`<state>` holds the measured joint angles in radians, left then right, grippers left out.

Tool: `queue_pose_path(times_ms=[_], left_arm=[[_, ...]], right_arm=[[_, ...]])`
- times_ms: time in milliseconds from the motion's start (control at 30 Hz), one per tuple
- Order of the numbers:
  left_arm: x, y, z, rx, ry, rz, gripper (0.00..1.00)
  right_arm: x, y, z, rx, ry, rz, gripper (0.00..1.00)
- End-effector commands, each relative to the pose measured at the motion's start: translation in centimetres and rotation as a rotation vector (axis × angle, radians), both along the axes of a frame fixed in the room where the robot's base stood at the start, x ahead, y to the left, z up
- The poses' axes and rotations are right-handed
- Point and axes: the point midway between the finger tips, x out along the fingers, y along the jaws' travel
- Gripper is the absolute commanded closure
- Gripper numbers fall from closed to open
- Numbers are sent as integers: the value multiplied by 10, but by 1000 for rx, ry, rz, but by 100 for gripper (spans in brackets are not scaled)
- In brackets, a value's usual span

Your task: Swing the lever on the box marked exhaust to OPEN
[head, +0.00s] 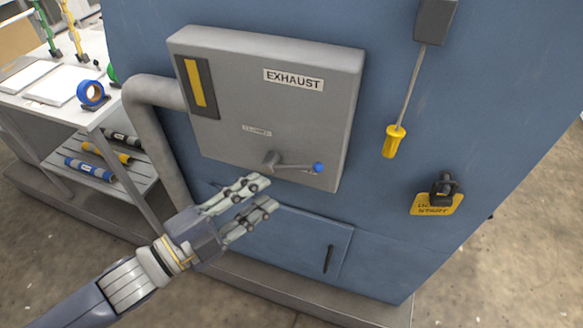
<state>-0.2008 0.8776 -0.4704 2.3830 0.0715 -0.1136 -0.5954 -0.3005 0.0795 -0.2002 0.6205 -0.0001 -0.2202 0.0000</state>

──────────────────────────────

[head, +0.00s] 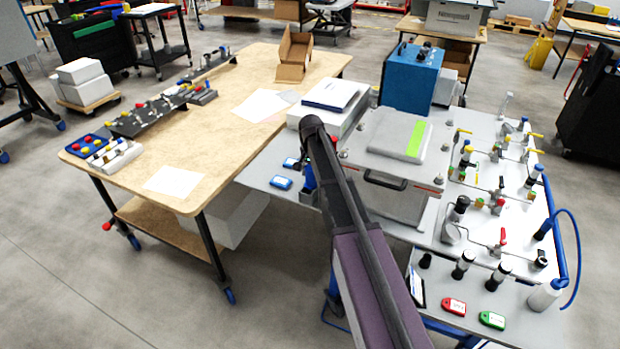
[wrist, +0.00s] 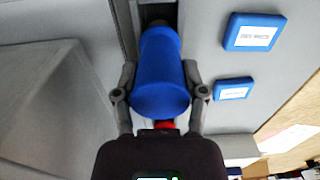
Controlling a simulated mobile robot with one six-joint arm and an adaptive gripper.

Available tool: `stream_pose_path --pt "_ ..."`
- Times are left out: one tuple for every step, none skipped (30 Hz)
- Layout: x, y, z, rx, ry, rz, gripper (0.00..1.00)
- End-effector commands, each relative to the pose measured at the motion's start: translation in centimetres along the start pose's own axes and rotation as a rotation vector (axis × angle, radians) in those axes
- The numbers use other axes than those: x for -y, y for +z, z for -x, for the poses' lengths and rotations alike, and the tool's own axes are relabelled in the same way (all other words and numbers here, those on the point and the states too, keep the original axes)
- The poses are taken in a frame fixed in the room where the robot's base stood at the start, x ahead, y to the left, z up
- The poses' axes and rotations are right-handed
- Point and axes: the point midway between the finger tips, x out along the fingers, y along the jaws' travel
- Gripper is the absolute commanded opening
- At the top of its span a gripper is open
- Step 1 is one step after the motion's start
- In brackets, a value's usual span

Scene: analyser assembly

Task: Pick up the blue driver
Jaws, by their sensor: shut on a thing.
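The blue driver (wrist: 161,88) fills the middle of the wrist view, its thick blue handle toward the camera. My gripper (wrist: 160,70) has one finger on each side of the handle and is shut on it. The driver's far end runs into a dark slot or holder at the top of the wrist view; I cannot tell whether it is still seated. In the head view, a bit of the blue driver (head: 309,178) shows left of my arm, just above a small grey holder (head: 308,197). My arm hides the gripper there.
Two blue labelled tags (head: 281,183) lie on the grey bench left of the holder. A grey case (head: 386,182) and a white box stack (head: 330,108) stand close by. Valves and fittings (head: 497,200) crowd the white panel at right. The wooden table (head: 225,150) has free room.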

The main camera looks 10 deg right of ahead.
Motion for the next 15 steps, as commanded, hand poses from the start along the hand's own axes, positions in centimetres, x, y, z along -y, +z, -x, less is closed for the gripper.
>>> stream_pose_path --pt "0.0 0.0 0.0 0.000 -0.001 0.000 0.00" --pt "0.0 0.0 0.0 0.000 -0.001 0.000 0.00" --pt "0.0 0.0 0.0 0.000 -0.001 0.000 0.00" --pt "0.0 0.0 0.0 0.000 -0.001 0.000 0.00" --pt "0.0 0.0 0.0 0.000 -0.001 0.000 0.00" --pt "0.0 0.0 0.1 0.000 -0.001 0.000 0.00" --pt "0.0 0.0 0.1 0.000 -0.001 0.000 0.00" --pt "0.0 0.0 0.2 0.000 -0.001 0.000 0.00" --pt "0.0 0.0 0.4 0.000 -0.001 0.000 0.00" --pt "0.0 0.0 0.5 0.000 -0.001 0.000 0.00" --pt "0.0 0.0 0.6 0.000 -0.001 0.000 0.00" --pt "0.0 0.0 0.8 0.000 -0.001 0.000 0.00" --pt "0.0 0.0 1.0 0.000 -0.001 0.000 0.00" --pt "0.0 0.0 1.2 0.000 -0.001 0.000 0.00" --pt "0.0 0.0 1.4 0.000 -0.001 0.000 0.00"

──────────────────────────────

▶ [WHAT THIS TASK INVOLVES]: Note how many lines of the material contain the string "fixed". Then report that number by itself.

▶ [SOLUTION FOR THIS PROBLEM]: 2